South Africa heads to G20 trade ministers meeting to address strains in multilateral systems

Ujuh Reporter

South Africa is headed to the G20 Trade Ministers Meeting on 14 September 2018 in Mar del Plata, Argentina, with a mission of providing a developing country viewpoint and addressing the straining factors in the multilateral trading system, says the country’s trade and industry minister Rob Davies.

He notes that ” The G20 Trade Ministers is taking place at a time when the multilateral trading system is facing unprecedented challenges. Of concern is the rise of trade measures that are not compatible with the WTO.”

The G20 Trade Ministers meeting, said Davies, will provide an opportunity for a dialogue on current developments in international trade and its implications for the global economy.

He emphasises that South Africa’s participation in the G20 is to contribute to and shape global trade and investment policy debates by providing views from a developing country standpoint. The core objective for South Africa in engaging in the G20 is to advance a development oriented perspective in all the issues under discussion that preserves policy space to advance South Africa and Africa’s development integration, promote inclusive growth and structural transformation.

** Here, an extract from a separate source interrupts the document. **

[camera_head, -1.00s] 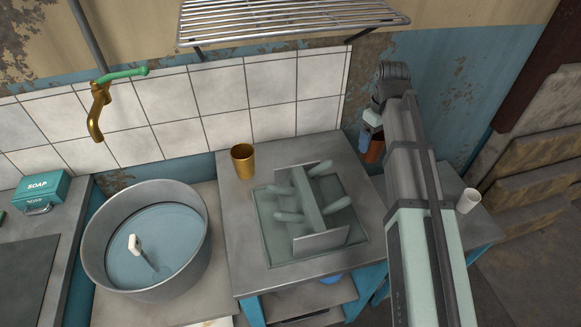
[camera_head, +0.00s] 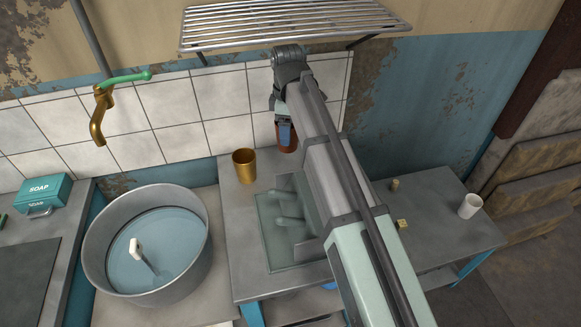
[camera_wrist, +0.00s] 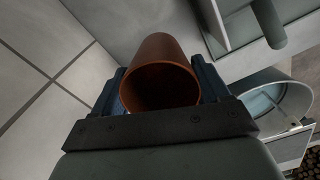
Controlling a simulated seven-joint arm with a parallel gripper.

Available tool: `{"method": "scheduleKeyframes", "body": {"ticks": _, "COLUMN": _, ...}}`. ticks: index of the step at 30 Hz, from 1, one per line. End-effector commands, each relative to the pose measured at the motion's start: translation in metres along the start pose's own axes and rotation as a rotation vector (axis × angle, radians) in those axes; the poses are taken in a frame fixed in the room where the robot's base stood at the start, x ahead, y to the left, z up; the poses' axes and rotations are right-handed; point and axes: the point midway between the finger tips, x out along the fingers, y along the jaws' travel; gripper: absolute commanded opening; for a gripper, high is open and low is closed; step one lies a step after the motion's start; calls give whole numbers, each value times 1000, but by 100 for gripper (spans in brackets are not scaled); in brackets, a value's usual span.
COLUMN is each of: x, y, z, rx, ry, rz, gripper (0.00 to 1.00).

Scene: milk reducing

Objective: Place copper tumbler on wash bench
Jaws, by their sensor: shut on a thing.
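The copper tumbler (camera_head: 288,138) is reddish-brown and held in my gripper (camera_head: 285,143) close to the tiled wall, at the back right of the middle grey bench (camera_head: 240,215). In the wrist view the tumbler (camera_wrist: 160,52) sits between the two blue fingers of my gripper (camera_wrist: 162,88), with its open mouth towards the camera. My gripper is shut on it. I cannot tell from these views how far its base is above the bench. A round metal basin of water (camera_head: 100,250) stands on the lower bench (camera_head: 190,312) at left.
A brass-coloured cup (camera_head: 244,167) stands left of my gripper. A tray with pegs (camera_head: 275,225) lies in front, partly hidden by my arm. A wire shelf (camera_head: 290,28) hangs above. The right bench (camera_head: 445,215) holds a white cup (camera_head: 470,206) and small yellowish pieces (camera_head: 402,224).

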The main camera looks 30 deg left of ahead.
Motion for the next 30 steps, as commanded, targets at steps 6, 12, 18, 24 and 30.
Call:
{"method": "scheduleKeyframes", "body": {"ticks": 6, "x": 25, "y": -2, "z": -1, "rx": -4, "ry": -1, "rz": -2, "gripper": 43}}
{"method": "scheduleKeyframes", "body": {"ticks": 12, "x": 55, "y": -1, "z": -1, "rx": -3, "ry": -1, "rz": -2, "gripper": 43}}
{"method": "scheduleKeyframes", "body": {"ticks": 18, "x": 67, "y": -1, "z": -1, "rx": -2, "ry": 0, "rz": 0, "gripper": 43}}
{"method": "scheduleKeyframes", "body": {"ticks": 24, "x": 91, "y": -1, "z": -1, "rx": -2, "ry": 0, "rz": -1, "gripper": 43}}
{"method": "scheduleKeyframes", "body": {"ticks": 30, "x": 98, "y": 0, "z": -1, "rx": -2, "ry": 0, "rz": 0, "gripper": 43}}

The G20 Trade Ministers Meeting will be preceded by the Trade and Investment Working Group meeting. The  meeting will focus on key factors for G20 policy making to support participation and upgrading in inclusive Global Value Chains (GVCs) in the agricultural sector at regional and global level.

The meeting will also provide a platform for an exchange of experiences on how G20 countries can address the challenges associated with disruptive changes presented by the New Industrial Revolution/ the Fourth Industrial Revolution and leverage the opportunities in order to advance inclusive growth.

Davies said  GVCs have led to a reconfiguration of trade and investment flows. “Location in the value chain is a critical determinant to how benefits are shared. African countries participate in GVCs mainly as suppliers of primary products.”

Davoes added that “What is required is to preserve policy space to move-up the value chain into production of high-value products in order to promote meaningful participation in GVCs. The NIR on the other hand is leading to unprecedented disruptions in trade and production. The G20 offers an opportunity for the exchange of views on global developments, regulatory framework and policy responses that facilitate leveraging the NIR and managing the challenges to promote inclusive growth.”